Temporal resolution and the evaluation of candidate algorithms for four-dimensional CT

The four-dimensional computed tomography ("4D-CT") with area detector has been developed for dynamic volumetric imaging with large longitudinal coverage. In this paper one of the key technologies for 4D-CT development is discussed: Image reconstruction algorithm with high temporal resolution. All of the cone-beam algorithms investigated previously assume that the object is stationary. In this paper a new class of cone-beam problem is addressed: a dynamic volumetric (4-D) imaging. A continuously rotating circular (stationary couch) scanning is employed, and then, a generalized version of the well-known Feldkamp algorithm with the following three steps is performed: (1) applying a weighting function (along the time axis) to projection data, (2) filtering the weighted data along the detector row direction, (3) cone-beam backprojecting of the filtered data along the corresponding x-ray path. The weighting function controls the time center, the temporal resolution, and the image quality.
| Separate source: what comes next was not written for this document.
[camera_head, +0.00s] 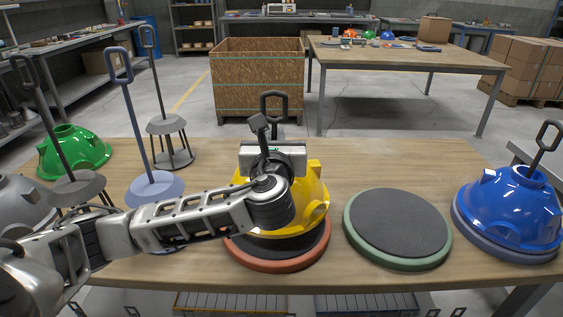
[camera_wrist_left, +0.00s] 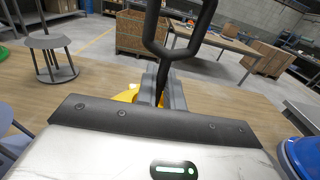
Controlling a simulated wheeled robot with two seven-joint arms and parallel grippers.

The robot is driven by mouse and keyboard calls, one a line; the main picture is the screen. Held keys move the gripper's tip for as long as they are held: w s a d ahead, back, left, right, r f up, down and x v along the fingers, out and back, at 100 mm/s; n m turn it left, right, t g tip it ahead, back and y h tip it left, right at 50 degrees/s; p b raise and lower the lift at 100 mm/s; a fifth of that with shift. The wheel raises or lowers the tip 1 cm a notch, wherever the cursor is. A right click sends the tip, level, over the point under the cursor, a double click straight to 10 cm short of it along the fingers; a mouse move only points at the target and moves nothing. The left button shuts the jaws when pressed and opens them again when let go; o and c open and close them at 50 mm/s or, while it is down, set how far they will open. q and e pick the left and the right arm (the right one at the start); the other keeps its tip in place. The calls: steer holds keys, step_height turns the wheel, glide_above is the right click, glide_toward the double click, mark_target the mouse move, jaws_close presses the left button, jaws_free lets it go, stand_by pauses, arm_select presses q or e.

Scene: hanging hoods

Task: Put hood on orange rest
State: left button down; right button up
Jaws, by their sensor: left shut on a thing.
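The yellow hood (camera_head: 313,200) is over the round orange rest (camera_head: 277,264) with the dark top, near the table's front edge. Its front part is hidden by my left arm. Dark pad shows below the hood's front rim; I cannot tell whether the hood touches it. My left gripper (camera_head: 270,146) is above the hood, shut on the hood's upright stem below its black loop handle (camera_head: 274,96). In the left wrist view the loop (camera_wrist_left: 160,40) rises between the fingers (camera_wrist_left: 163,92), with a little yellow behind. My right gripper is not in view.
A green-rimmed round rest (camera_head: 398,225) with a dark top is empty to the right. A blue hood (camera_head: 510,208) stands at far right. A green hood (camera_head: 75,148) and several stands with loop handles are on the left. A wooden crate (camera_head: 257,80) stands behind the table.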

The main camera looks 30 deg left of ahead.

Four weighting functions developed for fan-beam reconstruction were applied to the first step: (a) a constant weight fixed at 0.5 (FS-FDK), (b) feathering both edges of the (time) window (OS-FDK), (c) Parker's weight for a half-scan (HF-FDK), and (d) an extended Parker's weight, which allows us to use a larger range of projection data up to one rotation (NHS-FDK). We evaluated them in terms of temporal resolution, image noise, and image quality. Also, the cause of the artifact has been investigated. The temporal resolution of NHF-FDK equals that of HS-FDK, which is half of the one rotation period. For the moving object, NHS-FDK offers the best image quality. The images with FS-FDK are degraded by streak artifacts; HS-FDK provides poor image quality with good temporal resolution; and images by OS-FDK are blurred due to insufficient temporal resolution. The cause of the artifact was found as an inconsistency of projection data due to object motion (in FS-FDK) and lost 3-D-Radon data caused by applying Parker's weight (in HS-FDK). A hand toy was employed for the preliminary evaluation of dynamic volumetric imaging with the real 256-slice scanner. In an overall evaluation, NHS-FDK provides the stable and the sufficient image quality both with moving and stationary objects.